While Sony said it now anticipates that its target of returning the TV business to profitability will not be achieved within fiscal year 2013 largely due to unexpected factors such as the slowdown in emerging markets and declining currency rates, the reforms executed within the TV business over the past two years are putting the business on a path to turnaround. In particular, Sony has significantly enhanced product competitiveness and accelerated its shift to high-end models, especially in the area of Ultra HD, where Sony has secured more than 75% market share in Japan (as of the end of December 2013, based on Sony research). Sony has also taken the number one market share in the US for Ultra HD models (during calendar year 2013, based on revenues).

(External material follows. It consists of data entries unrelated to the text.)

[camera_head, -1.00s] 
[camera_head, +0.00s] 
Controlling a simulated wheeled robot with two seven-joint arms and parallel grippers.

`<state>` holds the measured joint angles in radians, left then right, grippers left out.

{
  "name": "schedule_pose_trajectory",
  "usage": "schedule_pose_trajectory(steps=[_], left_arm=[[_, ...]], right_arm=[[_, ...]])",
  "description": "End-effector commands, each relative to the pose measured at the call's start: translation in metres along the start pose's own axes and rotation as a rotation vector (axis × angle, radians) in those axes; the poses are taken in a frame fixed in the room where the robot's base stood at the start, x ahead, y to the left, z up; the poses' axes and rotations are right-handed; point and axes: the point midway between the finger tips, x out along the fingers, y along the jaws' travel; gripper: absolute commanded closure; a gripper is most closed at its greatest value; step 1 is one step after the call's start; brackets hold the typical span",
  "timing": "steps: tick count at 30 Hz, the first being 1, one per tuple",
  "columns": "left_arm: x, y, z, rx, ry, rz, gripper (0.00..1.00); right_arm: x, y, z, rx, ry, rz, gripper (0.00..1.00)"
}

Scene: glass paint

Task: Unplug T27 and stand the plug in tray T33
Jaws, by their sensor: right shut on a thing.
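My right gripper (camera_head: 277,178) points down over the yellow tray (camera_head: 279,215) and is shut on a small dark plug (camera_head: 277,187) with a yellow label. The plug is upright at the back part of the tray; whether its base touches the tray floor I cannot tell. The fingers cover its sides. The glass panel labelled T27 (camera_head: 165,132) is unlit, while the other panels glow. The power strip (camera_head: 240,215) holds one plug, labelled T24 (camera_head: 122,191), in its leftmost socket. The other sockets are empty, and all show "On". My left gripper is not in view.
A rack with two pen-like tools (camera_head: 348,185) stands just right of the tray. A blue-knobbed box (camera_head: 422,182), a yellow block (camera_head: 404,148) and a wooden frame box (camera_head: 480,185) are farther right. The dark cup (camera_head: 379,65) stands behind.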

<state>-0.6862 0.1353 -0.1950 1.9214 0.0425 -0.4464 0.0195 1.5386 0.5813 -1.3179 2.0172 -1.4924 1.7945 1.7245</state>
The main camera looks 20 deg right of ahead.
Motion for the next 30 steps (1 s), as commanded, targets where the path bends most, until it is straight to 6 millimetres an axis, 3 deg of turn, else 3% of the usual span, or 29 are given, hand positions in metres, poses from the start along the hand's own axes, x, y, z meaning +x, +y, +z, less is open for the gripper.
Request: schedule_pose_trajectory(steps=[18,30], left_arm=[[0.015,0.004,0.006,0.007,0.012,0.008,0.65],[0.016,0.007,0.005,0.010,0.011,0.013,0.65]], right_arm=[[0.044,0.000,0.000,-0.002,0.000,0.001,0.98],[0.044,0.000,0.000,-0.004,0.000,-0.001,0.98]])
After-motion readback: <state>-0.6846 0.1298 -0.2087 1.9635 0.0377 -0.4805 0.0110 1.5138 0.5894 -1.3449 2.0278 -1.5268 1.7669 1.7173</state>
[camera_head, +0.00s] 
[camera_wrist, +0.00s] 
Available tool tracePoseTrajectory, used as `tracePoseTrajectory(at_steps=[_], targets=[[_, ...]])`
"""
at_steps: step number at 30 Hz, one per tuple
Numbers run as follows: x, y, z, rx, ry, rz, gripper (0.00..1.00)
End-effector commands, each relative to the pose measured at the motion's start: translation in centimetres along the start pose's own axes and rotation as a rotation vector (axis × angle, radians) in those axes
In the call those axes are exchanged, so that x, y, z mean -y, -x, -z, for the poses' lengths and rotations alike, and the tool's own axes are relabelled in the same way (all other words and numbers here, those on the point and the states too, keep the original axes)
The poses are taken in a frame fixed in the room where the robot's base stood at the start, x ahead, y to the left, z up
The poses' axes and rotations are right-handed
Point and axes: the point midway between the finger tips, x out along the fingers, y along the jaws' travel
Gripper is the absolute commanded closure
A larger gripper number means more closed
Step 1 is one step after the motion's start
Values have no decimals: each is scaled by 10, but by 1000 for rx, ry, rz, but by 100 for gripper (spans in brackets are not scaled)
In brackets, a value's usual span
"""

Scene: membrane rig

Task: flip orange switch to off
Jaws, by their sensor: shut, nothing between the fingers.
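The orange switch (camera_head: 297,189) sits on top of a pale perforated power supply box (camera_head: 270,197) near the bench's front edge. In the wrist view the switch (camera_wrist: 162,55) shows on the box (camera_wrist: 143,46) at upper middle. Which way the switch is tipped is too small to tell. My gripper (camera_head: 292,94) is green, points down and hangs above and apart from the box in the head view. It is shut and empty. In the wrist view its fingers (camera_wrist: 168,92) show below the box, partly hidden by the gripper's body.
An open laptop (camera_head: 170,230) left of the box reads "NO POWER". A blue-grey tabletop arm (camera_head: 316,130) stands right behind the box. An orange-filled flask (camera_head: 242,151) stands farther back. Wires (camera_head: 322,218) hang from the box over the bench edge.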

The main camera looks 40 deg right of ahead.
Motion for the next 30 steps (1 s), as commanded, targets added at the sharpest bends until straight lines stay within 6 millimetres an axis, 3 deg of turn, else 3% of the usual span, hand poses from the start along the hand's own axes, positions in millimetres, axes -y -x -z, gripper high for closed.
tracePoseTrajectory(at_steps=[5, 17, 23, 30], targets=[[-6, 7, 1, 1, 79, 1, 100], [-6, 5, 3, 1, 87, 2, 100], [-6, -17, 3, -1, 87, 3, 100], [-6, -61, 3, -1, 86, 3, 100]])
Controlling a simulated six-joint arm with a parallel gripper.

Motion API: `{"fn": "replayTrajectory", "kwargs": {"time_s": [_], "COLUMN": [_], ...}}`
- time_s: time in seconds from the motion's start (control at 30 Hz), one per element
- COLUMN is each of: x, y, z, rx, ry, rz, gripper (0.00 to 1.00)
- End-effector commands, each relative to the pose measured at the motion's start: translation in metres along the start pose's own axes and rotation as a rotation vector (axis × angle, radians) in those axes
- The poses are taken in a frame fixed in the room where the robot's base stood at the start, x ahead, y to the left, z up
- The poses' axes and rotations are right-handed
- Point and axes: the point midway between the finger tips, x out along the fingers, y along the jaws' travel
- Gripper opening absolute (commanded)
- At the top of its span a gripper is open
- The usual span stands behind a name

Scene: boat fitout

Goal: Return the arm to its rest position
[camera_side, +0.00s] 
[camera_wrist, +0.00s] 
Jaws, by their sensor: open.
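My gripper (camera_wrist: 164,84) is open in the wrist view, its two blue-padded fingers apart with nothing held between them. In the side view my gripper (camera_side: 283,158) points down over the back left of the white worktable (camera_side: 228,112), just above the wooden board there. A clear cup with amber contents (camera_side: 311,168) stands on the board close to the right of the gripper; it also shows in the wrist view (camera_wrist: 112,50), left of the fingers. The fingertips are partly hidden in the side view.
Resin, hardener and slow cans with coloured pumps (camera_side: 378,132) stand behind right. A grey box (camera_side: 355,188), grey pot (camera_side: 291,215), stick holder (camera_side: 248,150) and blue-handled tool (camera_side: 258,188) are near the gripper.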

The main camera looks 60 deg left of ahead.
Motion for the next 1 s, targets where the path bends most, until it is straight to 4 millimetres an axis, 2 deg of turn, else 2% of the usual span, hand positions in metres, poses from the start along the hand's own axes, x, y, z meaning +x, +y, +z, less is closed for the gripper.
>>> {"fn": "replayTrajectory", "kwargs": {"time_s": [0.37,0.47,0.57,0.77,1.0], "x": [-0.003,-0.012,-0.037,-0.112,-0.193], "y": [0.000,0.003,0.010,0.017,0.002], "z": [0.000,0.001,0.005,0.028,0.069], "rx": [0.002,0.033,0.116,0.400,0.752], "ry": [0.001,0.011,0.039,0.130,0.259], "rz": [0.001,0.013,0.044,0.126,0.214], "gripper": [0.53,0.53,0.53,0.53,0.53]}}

Sony added it will shift its product mix and focus on increasing the proportion of sales from high-end models in fiscal year 2014. Sony plans to reinforce the company's leading position in the Ultra HD market by strengthening its product lineup while also bolstering its 2K models with wide color range and image-enhancing technologies. In emerging markets, Sony will aim to harness market expansion by developing and launching models tailored to specific local needs. Second, Sony will accelerate and broaden its on-going cost reduction and operational improvement measures, focusing attention across all functions relevant to the TV business, including manufacturing, sales, and headquarters/indirect functions. In addition, to help transform the business into a more efficient and dynamic organization, optimized in size and structure for the current competitive business environment and fully accountable for its operations, Sony has decided to split out the TV business and operate it as a wholly-owned subsidiary. The targeted timeframe for this transition is July 2014. By implementing these measures, Sony is aiming to further enhance its TV business' profit structure and return the business to profitability during fiscal year 2014, the company added.